My favorite games build on simple ideas like these in smart ways to generate effective variety and pacing, all without becoming overly complicated in the process. Variety and pacing are fundamental video game traits I consider extremely important, and games don’t always treat them with the level of care I’d like. I’m someone who enjoys seeing, thinking about, and doing new things, and games that have me repeat actions or put up barriers can wear me down. Score attack modes, grinding for experience points or random drops, copy/paste quest design, and endless treadmills are quick ways to leave me disinterested in a game. But Metroid consistently presents me with new challenges and new ways to interact at a smooth pace. There’s always a new item to find, a new path to search, or a new boss to fight, each of which is impressively handcrafted and detailed. This progression always presents something new to focus on, which lends a satisfying sense of purpose to your quest. Last week I mentioned how that sense of purpose is important to me, and that’s precisely because it allows Metroid to avoid those aforementioned pitfalls and distractions. When a game is too “open,” it can be hard to fill with meaningful content, and end up being too thin, aimless, or repetitive for my tastes. While some see this as an opportunity to “make your own fun,” I’ve always seen it as a game not knowing what to do with itself. It banks on the player to construct their own goals to some extent, and searching for ways to entertain myself within a video game rarely feels like the best use of my time. I prefer something with a more identifiable and timely purpose, and Metroid delivers.

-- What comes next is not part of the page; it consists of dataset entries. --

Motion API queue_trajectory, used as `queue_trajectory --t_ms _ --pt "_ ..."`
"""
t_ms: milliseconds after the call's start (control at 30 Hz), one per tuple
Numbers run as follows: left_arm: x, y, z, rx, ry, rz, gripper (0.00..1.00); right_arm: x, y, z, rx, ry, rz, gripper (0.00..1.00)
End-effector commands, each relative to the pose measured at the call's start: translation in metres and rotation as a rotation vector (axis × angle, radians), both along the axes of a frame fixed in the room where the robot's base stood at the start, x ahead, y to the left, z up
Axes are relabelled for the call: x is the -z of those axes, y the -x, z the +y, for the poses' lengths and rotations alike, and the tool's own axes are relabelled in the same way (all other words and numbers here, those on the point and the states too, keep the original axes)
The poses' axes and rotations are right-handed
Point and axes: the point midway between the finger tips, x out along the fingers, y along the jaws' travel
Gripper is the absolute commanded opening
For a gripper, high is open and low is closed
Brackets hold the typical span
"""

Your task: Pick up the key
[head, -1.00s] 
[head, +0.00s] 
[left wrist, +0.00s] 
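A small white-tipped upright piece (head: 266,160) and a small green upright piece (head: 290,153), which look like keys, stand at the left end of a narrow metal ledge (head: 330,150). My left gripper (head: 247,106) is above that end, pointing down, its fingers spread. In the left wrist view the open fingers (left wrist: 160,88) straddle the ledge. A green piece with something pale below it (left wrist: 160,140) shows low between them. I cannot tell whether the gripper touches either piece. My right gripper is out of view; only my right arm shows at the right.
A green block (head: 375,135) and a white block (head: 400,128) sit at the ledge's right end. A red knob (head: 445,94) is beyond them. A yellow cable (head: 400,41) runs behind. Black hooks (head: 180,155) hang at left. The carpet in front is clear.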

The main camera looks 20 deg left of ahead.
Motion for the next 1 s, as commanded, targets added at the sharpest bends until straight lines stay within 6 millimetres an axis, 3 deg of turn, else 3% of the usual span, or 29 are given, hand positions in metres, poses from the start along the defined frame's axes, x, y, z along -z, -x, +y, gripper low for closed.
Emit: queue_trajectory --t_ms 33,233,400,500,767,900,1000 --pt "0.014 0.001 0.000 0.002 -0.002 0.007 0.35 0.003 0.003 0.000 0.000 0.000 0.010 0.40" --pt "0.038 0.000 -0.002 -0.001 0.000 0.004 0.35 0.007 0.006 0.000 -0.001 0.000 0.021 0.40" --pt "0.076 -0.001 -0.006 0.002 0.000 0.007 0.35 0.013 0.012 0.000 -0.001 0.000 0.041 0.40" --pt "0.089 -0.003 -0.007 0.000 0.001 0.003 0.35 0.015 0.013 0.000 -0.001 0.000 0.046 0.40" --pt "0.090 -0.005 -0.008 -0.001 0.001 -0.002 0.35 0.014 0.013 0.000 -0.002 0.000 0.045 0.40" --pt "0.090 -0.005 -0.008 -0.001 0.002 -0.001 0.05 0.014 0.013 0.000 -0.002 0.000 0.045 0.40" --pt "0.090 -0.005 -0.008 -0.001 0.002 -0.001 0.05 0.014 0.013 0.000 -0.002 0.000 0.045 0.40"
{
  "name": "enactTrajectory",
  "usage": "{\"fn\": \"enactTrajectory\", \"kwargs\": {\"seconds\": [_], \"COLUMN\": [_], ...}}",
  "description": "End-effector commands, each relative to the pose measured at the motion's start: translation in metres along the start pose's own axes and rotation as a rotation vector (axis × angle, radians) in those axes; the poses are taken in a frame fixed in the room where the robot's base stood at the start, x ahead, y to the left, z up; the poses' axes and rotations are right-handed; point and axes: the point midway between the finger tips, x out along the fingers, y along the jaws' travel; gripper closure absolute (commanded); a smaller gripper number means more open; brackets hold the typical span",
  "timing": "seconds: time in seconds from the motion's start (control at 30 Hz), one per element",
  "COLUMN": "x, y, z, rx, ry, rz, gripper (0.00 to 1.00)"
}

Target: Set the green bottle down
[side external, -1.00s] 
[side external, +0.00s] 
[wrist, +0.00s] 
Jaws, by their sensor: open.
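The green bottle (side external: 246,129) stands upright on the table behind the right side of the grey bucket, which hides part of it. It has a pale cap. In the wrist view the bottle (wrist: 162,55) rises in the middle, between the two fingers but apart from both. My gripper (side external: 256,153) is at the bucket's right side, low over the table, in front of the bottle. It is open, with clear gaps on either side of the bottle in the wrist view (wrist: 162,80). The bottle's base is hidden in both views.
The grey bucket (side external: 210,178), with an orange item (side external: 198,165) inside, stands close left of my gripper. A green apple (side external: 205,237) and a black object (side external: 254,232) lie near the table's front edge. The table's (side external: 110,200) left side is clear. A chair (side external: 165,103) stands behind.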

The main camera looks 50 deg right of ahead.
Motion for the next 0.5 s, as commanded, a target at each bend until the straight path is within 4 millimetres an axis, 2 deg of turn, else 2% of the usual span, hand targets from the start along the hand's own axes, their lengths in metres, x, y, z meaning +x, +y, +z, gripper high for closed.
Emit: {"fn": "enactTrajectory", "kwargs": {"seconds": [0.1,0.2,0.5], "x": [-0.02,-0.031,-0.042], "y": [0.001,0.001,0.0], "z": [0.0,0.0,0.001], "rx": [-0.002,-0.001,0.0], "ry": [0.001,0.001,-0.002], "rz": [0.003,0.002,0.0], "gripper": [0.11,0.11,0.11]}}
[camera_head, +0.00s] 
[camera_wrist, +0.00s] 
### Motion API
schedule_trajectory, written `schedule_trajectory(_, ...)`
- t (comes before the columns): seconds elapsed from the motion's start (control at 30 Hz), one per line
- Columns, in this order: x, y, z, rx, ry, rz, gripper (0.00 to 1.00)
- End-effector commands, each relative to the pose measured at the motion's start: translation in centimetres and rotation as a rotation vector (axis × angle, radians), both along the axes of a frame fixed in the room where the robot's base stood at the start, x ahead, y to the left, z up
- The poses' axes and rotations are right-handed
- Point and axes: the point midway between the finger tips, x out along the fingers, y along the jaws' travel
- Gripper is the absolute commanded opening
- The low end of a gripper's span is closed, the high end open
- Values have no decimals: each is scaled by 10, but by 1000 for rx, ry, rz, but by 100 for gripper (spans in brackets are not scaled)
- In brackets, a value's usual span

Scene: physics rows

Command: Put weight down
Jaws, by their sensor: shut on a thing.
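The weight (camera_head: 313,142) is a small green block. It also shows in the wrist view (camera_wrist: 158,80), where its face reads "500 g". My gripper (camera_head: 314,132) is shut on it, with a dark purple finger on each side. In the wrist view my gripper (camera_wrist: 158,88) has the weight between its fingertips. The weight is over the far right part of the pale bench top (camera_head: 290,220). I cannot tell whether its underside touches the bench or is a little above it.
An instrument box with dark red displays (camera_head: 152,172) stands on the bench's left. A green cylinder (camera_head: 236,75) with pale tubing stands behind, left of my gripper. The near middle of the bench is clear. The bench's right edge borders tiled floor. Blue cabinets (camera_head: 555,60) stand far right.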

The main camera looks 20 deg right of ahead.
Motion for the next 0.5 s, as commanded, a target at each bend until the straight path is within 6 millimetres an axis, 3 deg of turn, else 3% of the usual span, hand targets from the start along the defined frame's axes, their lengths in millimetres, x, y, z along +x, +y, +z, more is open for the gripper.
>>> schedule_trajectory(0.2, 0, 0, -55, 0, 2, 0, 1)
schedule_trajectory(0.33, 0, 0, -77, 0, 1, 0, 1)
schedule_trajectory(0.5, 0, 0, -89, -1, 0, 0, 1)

Games can be real good at overcomplicating things.
Games can be real good at overcomplicating things.

That sense of purpose also lends the game a purity of focus that serves to keep you fully in the moment, an important idea I mentioned at the beginning of this post. Video games can be surprisingly great at finding all sorts of complicated ways to pull you out of the experience, but Metroid’s tight focus allows it to avoid “gamey” distractions. It has no abstract quest logs, objective markers, or checklists to direct and reward your progress. Your mission is grounded and intuitive enough to provide clear, tangible goals without that extra overhead, and the game is confident enough to let the player form their own investment without overly gamifying it. This allows you to stay completely focused on the task at hand and the action on-screen, rather than sifting through menus to monitor your progress. In fact, Metroid takes its hand-off approach further than most. On top of not explicitly directing the player’s experience, there’s virtually no explicit story exposition to be found, and almost no management of any kind to perform. You aren’t asked to listen to lengthy monologues or story dumps, or dig through menus to juggle inventory or skills. When you're playing a Metroid game, you are playing a Metroid game. Again, it sounds simple, but I can’t stress the importance of this point enough for me and my personal preferences. Perhaps the number one thing that can push me away from a game is being ripped out of the experience too frequently. That’s why games with busy quest logs, overly forced direction, long-winded exposition, or constant metagame management can leave me feeling cold. Anything that takes away from my own interaction feels too passive, and video games are my medium of choice specifically because I like being active.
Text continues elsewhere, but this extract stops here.